Film: 'Danny Collins'

From the trailer this looked like it might be fun. Well, for some of it it was but, alas, it was stymied by a heavily sentimental strand at its heart, requiring the ever-interesting Al Pacino to perform a role that he's only very rarely touched on (if ever!) in previous performances and which, here, he looked less than convincing in, namely that of caring father to the family of his estranged and never-before-seen, now middle-aged, antagonistic son with an advanced-pregnant wife, not to mention their insufferably forward six-year old daughter whose annoying presence would have been immeasurably improved by the judicious application of a damn good slap.

I am, however, glad to report that the weighty proceedings are significantly lifted whenever the admirable Annette Bening appears on screen (which is often), as an hotel manager with whom Pacino flirts unashamedly. There's a significant amount of pleasing banter between them. Even when the conversations between these two get to more serious subjects it's still interesting, which is more than can be said for some of the other interchanges.
Pacino himself is a three-times married rock star of yesteryear, where drinks and drugs figured, and continues to cast shadows. He's still performing occasional public concerts singing his 'hits' of old, and he's still managed, forty years on, by Christopher Plummer. I wasn't quite sure how much of Plummer's doddery act was put on as being in the character of the man he was portraying, or was it part of Plummer the man as he's become? Of course I want to think it was the former.

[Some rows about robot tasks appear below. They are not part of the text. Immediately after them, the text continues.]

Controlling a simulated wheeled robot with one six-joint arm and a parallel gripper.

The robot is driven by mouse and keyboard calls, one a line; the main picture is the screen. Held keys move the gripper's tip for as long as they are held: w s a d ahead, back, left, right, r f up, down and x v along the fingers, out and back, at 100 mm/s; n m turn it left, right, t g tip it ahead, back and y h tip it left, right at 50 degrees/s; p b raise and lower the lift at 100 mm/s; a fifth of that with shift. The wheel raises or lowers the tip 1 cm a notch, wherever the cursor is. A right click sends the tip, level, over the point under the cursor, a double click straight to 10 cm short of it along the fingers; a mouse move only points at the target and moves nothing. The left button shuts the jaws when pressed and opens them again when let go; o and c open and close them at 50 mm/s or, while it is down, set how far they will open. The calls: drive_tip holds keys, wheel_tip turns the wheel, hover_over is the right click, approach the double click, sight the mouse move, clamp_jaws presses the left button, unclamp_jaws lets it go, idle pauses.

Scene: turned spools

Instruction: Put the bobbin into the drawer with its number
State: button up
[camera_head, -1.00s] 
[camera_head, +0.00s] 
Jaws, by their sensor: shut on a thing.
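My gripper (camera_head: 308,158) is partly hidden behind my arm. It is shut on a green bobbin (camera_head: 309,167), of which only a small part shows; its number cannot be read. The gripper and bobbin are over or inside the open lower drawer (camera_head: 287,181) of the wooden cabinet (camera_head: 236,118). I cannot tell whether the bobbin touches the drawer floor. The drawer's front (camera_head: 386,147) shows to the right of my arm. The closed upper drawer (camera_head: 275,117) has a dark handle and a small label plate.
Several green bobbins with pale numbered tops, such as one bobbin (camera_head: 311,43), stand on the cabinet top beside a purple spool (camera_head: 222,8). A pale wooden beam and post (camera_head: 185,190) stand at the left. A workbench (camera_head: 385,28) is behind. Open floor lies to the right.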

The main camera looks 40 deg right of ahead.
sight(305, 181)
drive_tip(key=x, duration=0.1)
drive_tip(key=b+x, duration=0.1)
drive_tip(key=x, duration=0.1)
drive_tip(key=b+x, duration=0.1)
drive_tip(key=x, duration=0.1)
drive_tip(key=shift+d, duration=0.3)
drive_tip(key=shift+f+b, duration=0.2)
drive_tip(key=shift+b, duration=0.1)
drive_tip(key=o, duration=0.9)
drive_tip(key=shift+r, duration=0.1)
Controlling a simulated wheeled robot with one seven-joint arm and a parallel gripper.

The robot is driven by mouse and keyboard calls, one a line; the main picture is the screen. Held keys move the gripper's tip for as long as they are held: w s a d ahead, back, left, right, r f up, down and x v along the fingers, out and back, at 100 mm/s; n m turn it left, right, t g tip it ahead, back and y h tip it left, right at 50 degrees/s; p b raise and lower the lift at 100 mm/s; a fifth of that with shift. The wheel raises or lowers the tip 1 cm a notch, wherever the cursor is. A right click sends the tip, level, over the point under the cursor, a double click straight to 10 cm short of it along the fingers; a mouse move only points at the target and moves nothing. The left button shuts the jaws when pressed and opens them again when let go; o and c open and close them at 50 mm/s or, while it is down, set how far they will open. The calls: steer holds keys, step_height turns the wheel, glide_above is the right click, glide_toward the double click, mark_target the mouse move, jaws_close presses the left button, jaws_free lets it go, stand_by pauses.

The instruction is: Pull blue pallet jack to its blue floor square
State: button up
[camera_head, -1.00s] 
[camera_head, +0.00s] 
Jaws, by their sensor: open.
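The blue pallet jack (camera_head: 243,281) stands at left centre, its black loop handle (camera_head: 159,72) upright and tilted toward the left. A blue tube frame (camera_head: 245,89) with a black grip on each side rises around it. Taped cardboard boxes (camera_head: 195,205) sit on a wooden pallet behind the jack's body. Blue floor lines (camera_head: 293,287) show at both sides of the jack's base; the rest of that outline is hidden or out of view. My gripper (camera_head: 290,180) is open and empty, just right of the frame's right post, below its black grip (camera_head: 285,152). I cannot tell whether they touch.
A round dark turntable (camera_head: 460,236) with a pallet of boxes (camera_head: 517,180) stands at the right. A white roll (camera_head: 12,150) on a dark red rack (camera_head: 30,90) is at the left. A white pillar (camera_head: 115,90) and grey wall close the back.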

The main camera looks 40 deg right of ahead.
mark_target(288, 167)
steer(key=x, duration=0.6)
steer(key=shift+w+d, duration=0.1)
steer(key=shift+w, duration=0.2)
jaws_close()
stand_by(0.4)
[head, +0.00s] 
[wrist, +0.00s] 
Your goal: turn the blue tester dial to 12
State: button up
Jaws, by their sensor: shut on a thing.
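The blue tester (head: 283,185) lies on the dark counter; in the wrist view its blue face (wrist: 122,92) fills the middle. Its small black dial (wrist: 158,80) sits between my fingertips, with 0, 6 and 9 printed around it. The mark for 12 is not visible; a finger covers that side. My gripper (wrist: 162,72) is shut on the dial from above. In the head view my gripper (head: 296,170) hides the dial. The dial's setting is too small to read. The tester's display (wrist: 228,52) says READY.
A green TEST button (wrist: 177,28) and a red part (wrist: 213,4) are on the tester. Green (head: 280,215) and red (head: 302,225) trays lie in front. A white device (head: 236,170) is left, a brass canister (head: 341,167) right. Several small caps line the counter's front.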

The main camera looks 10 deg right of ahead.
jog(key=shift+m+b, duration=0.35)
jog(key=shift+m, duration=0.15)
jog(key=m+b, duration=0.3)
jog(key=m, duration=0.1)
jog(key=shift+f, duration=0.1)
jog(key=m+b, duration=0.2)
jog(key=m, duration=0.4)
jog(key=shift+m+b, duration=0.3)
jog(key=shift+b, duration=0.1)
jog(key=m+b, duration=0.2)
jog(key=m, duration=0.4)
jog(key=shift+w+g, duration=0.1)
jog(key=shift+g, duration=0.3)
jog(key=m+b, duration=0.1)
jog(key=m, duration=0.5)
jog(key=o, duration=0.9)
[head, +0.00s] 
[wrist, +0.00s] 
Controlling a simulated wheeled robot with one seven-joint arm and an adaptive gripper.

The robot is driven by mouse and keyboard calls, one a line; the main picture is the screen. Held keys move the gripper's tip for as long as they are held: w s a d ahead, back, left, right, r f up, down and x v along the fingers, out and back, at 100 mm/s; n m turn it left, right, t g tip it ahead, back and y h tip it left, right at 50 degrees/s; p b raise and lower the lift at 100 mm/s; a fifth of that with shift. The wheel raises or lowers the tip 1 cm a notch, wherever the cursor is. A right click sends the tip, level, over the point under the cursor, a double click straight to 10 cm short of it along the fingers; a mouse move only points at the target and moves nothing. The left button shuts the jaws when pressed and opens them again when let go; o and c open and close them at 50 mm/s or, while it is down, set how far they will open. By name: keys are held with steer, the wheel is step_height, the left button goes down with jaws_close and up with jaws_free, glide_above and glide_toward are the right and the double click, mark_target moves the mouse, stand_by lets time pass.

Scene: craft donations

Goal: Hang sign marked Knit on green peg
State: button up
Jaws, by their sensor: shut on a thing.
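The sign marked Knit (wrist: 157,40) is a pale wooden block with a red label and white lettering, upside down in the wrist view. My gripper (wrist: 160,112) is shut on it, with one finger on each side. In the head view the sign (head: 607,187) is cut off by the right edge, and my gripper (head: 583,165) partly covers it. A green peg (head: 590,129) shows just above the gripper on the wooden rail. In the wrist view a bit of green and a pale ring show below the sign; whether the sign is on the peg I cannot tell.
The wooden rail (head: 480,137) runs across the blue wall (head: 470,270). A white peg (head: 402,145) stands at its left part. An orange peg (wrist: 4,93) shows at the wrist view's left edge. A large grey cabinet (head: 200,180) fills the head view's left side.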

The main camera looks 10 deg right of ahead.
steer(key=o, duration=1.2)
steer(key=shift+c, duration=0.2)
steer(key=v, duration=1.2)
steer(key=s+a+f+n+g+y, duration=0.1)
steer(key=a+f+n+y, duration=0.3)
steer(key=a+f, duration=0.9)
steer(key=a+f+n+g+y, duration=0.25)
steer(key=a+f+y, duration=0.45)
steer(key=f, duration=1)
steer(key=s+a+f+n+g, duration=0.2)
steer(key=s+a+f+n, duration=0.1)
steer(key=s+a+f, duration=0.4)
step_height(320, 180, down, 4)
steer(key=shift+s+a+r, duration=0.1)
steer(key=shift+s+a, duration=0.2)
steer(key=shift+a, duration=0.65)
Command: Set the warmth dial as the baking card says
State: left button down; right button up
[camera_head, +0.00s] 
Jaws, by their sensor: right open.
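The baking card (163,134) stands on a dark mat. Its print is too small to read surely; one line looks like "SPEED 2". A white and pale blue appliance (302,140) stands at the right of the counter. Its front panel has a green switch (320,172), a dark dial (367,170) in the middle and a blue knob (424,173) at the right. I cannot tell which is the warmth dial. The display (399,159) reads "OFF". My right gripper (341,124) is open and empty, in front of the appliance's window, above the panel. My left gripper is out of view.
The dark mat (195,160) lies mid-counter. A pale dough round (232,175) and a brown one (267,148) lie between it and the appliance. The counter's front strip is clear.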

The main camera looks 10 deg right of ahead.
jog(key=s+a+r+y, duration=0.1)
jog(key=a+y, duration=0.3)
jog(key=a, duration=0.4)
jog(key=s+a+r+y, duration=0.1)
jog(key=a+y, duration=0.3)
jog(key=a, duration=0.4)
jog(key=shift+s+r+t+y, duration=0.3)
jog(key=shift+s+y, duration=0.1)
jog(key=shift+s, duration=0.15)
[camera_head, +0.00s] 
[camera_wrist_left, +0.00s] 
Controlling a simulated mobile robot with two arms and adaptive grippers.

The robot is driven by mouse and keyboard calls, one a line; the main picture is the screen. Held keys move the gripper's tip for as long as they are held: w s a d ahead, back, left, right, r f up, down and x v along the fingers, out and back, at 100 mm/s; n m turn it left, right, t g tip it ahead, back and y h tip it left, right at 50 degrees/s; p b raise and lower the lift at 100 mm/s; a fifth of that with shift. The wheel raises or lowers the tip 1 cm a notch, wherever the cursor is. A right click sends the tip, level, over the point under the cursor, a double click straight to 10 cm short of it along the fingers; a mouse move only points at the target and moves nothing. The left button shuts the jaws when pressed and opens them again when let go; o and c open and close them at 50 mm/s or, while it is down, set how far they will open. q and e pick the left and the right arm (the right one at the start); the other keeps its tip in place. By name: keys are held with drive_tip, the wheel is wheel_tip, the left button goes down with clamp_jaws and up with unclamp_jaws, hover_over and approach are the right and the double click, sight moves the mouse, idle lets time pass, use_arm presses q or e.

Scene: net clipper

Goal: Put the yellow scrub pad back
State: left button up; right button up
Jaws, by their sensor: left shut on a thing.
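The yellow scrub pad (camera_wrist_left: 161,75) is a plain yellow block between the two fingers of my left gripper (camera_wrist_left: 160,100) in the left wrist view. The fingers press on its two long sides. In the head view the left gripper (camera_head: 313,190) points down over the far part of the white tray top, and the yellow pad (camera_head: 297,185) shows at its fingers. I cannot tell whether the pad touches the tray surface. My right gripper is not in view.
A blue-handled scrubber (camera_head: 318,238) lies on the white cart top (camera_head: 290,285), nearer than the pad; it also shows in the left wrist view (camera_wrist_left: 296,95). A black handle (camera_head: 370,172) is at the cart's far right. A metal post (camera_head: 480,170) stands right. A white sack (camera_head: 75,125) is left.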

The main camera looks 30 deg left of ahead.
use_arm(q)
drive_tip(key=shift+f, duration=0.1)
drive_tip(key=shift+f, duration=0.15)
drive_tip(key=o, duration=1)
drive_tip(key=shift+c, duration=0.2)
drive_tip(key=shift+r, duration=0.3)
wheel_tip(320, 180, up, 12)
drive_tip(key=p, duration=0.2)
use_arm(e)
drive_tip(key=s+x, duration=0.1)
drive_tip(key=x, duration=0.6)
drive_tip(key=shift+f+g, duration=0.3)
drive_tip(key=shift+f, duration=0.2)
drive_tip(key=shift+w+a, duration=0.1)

Roughly based on a true story, it tells how, in 1971, John Lennon, whom Danny Collins (Pacino) worshipped, read an interview Collins had given and was impressed enough to write to him c/o the magazine in which it appeared, suggesting that they talk further, only Lennon's letter to have been withheld from the imterviewee's awareness, he now being told of it forty years later, to his dismay. This provides the excuse for nearly all the background music to the film being of Lennon (post-Beatles) songs. Unfortunately they are all only snippets, some very brief, which was a shame.

The cloyingly sentimental aspect I refer to at the start of this post is that there is a serious health issue affecting one of the members of Collins' son's family, and which the Pacino character takes an active part to try to alleviate. This tilted the film's whole centre of gravity to an ill-fitting seriousness, at least one that is at odds to what I was expecting.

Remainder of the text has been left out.